Claramente um dos destaques do cartaz, mas uma atuação que não se esperava ser a melhor de todo o festival – foi já noite dentro que atuou a fantástica e efervescente Janelle Monáe, naquela que foi uma performance triunfal e tecnicamente irrepreensível. Dois álbuns excelentes, The ArchAndroid (2010) e The Electric Lady (2013), uma voz potente e soulful, uma magnífica banda de suporte que é parte essencial da encenação em palco e energia para dar e vender foram os ingredientes de um concerto que arrebatou por completo o público português. Monáe é uma verdadeira sucessora de James Brown e Diana Ross, com uma visão musical e estética que a demarcam da maior parte dos nomes da música atual, daí que não seja surpresa apresentar-se de forma impecável em palco, interagindo com o público e criando um espetáculo completo e atraente para todos. “Q.U.E.E.N.” e “Tightrope” foram alguns dos maiores agitadores na multidão, mas também houve tempo para uma versão de “I Feel Good” de James Brown e “Let’s Go Crazy” de Prince.

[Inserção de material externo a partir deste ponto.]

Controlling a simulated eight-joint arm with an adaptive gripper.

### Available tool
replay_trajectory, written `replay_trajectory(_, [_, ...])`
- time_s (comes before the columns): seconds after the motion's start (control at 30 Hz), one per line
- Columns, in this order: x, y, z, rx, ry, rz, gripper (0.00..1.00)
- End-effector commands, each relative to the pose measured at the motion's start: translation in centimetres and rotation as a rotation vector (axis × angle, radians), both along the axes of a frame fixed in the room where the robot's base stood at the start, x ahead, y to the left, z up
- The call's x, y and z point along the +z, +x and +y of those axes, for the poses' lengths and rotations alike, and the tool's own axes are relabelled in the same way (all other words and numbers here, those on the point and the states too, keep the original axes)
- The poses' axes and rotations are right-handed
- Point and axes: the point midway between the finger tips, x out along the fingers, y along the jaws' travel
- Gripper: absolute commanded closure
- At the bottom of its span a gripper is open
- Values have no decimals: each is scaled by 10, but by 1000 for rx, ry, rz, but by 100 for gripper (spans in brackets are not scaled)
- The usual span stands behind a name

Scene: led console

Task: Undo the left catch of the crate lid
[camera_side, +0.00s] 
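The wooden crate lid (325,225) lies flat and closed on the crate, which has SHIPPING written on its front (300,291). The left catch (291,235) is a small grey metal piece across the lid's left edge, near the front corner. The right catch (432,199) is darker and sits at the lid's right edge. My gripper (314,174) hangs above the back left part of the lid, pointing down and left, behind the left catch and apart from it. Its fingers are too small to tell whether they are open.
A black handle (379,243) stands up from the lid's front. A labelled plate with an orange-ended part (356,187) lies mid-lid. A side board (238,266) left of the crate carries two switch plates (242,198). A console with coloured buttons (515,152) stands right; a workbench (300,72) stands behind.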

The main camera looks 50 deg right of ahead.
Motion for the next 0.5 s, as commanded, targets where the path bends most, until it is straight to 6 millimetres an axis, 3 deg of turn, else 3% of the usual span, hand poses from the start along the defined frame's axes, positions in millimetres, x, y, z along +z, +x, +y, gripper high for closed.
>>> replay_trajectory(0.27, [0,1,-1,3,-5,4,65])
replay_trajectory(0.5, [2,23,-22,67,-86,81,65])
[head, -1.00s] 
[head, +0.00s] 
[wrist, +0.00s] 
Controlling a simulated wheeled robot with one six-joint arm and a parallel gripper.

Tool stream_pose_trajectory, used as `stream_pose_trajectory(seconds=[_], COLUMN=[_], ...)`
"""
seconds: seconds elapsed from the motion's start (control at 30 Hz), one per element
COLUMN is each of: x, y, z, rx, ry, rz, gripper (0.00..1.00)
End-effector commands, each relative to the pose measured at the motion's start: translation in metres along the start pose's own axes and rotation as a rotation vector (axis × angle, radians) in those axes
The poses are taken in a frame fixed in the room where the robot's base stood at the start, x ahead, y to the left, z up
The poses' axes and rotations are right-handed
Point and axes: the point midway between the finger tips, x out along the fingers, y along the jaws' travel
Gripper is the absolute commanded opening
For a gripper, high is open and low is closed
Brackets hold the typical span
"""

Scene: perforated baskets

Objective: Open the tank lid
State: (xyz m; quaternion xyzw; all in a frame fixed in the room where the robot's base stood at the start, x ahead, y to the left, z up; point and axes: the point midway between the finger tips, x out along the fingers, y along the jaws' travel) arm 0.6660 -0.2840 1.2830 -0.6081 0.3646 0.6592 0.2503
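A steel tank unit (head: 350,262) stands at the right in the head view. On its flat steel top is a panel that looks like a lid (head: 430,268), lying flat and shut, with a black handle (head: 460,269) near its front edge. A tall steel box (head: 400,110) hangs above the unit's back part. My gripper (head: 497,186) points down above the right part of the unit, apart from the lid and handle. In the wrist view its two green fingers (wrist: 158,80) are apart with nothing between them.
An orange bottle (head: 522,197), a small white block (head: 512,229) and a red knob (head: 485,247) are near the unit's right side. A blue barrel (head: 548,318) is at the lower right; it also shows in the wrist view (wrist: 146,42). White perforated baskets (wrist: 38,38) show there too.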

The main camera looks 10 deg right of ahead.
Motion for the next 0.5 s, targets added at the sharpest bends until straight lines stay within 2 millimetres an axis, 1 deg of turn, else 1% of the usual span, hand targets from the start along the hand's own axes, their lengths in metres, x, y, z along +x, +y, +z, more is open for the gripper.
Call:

Tarefa difícil para os Public Service Broadcasting de suceder à artista americana, daí que tenham marcado a reta final do primeiro dia de atuações numa nota menos positiva. O duo londrino constituído por Wrigglesworth e J. Willgoose, Esq. serviu uma dose de música electrónica instrumental introspetiva, pontuada por samples robóticos (mensagens de serviço público), numa performance morna, sem ser aborrecida, onde deu para descansar as pernas para o dj set de Cut Copy, no Palco Vodafone.FM. Encerra, então, a recepção ao campista, com promessa de mais e melhor no dia seguinte.
Embora o segundo dia, 21 de Agosto, tenha aberto portas com as atuações de Oso Leone e Fast Eddie Nelson, a primeira paragem para o Festivais de Verão foi a atuação de Seasick Steve. De guitarra em punho e blues no coração, o americano, que já tinha sido avistado no palco do Jazz na Relva, entusiasmou a hoste do festival com os seus temas aguerridos, incentivando crowd surf e contando histórias pelo caminho. Outro grande nome do rock moderno teve um palco para brilhar pouco depois – Thurston Moore pode ser melhor recebido no seu ex-coletivo Sonic Youth, mas não se pode queixar, claramente, da adesão ao seu concerto no palco Vodafone.FM. Detentor de uma voz distinta, Moore apresentou os temas do seu novo álbum a solo – The Best Day - aos portugueses num set coerente e de qualidade.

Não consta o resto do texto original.